Several years ago I realized everything I had read about Michaelmas goose (the custom of eating goose on the feast of St. Michael, the 29th of September) were from 19th century sources that were all assured that such practices, if true once, were true always. I couldn’t recall – or find – a 17th century source about the practice.
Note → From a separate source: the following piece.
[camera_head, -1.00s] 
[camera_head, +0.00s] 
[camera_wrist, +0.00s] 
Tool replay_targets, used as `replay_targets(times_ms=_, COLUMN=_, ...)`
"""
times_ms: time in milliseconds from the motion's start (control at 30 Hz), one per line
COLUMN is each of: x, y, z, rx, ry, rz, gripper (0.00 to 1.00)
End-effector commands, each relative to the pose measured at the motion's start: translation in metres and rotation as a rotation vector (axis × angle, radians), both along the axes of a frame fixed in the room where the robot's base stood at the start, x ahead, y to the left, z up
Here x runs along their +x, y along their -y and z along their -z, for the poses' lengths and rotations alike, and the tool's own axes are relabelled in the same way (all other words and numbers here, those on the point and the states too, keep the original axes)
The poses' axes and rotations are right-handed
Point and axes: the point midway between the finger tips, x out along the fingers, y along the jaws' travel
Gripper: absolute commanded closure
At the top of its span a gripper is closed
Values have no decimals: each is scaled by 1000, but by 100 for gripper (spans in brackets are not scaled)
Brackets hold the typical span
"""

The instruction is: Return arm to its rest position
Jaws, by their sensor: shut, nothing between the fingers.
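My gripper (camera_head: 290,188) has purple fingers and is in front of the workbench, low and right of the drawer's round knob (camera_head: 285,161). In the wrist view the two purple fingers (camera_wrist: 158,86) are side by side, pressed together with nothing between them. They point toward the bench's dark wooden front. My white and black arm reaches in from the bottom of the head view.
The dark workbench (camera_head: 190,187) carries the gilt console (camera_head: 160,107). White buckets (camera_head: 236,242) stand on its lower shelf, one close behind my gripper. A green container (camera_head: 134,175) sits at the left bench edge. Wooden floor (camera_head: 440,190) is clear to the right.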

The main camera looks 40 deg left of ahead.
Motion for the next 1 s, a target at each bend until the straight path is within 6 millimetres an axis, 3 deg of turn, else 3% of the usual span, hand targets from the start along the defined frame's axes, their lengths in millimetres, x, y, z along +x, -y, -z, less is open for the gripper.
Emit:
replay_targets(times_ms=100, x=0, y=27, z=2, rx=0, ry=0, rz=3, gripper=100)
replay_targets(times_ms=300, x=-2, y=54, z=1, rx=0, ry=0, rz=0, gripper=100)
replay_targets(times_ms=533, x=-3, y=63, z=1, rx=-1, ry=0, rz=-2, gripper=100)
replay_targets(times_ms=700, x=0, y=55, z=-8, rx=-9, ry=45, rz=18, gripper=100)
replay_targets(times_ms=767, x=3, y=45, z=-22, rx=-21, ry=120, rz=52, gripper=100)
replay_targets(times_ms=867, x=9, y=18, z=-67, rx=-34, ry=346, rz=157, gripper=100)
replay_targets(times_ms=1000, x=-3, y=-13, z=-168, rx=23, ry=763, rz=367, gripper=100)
Rents are due; it’s a quarter day; some contracts end while other begin; sheriffs are elected. ( St Michael is the patron saint of law enforcement officers in the 21st century US Catholic Church).
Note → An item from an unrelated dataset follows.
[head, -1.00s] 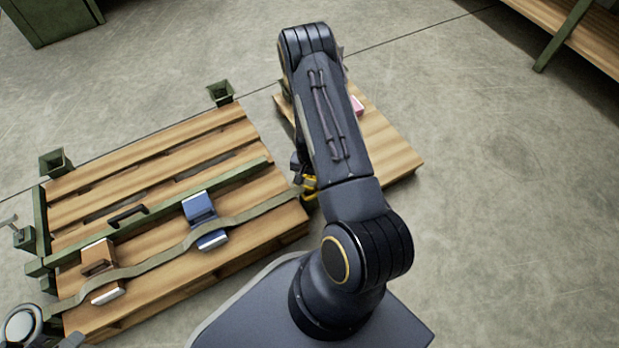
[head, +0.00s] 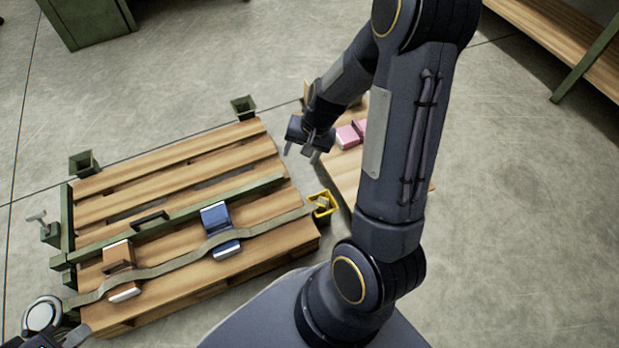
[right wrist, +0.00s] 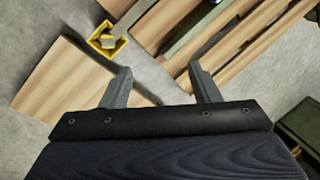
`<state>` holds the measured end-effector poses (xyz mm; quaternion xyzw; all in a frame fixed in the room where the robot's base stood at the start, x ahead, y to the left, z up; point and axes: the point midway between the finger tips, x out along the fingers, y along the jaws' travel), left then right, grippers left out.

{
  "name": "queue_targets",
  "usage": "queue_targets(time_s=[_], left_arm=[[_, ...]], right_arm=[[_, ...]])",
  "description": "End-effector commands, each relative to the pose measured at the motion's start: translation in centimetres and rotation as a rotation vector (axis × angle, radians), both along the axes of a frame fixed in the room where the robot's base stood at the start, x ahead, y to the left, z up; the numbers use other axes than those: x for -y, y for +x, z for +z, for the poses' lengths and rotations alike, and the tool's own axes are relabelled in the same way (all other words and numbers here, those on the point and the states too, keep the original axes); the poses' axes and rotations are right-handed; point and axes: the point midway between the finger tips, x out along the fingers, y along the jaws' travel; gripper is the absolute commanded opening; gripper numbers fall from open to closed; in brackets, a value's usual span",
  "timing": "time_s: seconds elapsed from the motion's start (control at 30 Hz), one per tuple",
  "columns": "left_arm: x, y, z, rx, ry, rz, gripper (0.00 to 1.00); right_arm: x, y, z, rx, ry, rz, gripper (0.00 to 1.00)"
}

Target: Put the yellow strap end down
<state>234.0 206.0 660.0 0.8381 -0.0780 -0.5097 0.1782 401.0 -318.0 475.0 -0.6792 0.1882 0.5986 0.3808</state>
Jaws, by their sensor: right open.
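The yellow strap end (head: 322,204) is a small square frame at the right edge of the pallet (head: 172,166), attached to the olive strap (head: 265,229). It also shows in the right wrist view (right wrist: 102,40). Whether it rests on the floor or hangs off the edge I cannot tell. My right gripper (head: 302,152) is open and empty, above and apart from the strap end; its spread fingers (right wrist: 158,72) show in the right wrist view. Only part of my left arm shows at the lower left of the head view, with its gripper (head: 75,338) barely visible.
The strap crosses a blue block (head: 217,217) and a brown block (head: 118,256) on the pallet. A green bar (head: 175,212) with a black handle lies behind them. A wooden board (head: 345,172) with pink items (head: 350,134) is to the right. Open floor surrounds these.

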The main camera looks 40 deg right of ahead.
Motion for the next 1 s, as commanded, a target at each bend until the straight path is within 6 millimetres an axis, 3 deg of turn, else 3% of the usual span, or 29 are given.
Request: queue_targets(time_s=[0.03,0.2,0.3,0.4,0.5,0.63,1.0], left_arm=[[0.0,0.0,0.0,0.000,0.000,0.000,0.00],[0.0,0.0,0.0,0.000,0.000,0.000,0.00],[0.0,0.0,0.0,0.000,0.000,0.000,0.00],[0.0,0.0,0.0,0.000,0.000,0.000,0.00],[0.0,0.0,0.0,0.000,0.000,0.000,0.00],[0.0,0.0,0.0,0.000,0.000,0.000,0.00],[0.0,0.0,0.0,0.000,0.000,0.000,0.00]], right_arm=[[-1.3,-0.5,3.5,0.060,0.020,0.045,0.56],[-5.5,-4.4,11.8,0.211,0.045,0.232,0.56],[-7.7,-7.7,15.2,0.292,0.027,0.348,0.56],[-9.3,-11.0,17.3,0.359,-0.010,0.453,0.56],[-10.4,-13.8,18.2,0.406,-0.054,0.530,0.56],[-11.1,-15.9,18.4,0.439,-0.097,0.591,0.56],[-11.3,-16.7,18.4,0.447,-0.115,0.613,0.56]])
All well and good, but is it any reason to put a goose on the table?
So I said NO. Even this morning at our English Village morning meeting, I said eat goose because it’s the season, not because of the day.
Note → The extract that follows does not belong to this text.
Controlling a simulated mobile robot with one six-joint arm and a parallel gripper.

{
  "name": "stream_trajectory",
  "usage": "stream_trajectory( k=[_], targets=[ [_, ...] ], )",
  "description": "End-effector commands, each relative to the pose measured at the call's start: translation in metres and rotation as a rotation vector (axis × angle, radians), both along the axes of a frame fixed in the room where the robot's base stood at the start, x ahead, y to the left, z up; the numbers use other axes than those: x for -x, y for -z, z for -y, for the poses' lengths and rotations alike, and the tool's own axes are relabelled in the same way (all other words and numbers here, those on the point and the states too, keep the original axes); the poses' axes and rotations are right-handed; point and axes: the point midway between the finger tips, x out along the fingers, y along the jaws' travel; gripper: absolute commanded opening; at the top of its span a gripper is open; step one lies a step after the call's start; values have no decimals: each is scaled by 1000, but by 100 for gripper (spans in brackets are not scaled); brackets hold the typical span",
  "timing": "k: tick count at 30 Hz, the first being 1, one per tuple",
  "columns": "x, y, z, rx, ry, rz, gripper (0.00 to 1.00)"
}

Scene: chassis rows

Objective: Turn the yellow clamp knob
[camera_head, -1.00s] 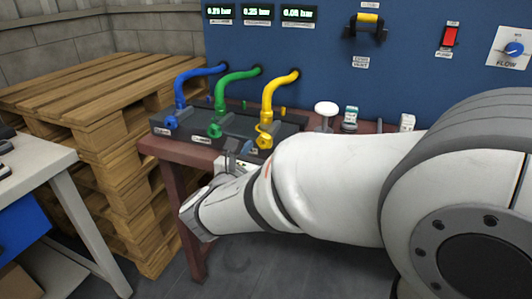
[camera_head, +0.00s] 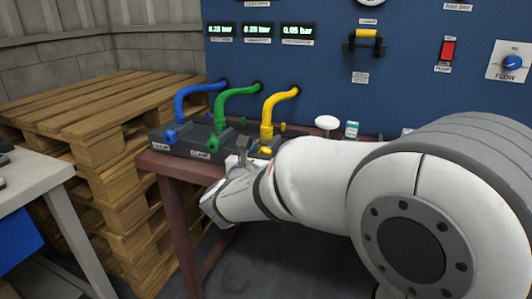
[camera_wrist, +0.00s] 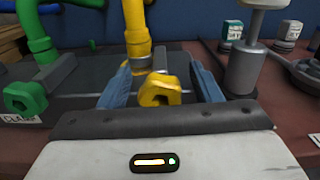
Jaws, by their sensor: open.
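The yellow clamp knob (camera_wrist: 160,90) is in the middle of the wrist view, below the yellow hose (camera_wrist: 137,30). My gripper (camera_wrist: 160,80) has its two blue-grey fingers apart, one on each side of the knob; I cannot tell whether either touches it. In the head view the yellow hose (camera_head: 277,108) runs from the blue panel down to the dark clamp block (camera_head: 190,148). There the knob (camera_head: 265,150) is partly hidden by my arm, and only part of my gripper (camera_head: 243,150) shows.
A green knob (camera_wrist: 26,98) is left of my fingers, and a blue knob (camera_head: 170,136) is farther left. A metal post (camera_wrist: 245,70) stands close to the right finger. The blue panel (camera_head: 320,80) rises behind the table (camera_head: 180,170). Wooden pallets (camera_head: 110,120) stand left.

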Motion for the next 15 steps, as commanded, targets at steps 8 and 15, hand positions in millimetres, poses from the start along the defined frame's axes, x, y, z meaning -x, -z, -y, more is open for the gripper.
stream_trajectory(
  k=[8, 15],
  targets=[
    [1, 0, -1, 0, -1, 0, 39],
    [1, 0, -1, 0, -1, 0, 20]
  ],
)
As wise as a gooce, or as wise as her mothers aperen string.
So I spent some time Googling ‘goose’ and ‘Michaelmas’ and – here’s the eating crow part -
At the Agecroft Home site I found:
These days were mentioned in a 1575 poem by George Gascoigne:
And when the tenantes come to paie their quarter’s rent,
They bring some fowls at Midsummer, a dish of fish in Lent;
At Christmasse a capon, at Michaelmasse a goose,
And somewhat else at New-yere’a tide, for feare their lease flie loose
George Gascoigne was a courtier, poet, artist, all round swell in and around the court of Queen Elizabeth. He’s also the one who gets the credit for writing/translating the story that William Shakespeare used as the basis for the Taming of The Shrew. Not bad work being the muse of the Bard. Now, I haven’t found exactly which of his poems this excerpt comes from….but I’m not waiting a year to make my retraction. As always, a work in progress.
A second theory as to the origins of the Michaelmas goose, involves Queen Elizabeth, the Spanish Armada and – well, that still appears to be nonsense.
But I won’t be one To steal a Goose, and give the giblets in almes.
To farce a roasted Goose or Duck.
Take out all of the loose fat inside the Goose, take a Wheat-bread of 2 stuyvers, cut off the crusts, finely grate them, mix in a half pond Currants, one and a half loot Cinnamon, two heaping spoons of Sugar, a good piece of Butter with a little Rhenish wine, but as dry as possible just so it has been moistened. It will be a good stuffing. Geese and Ducks are filled also with Chestnuts from which the peels and membranes have been removed with Butter.
- Rose, Sensible Cook, p. 66.
stuyvers are coins worth 1/20 of a guilder; a pond equals a pound; a loot is 1/2 ounce
Speaking of angels, keeping co-worker Eva Lipton in our thoughts and prayers.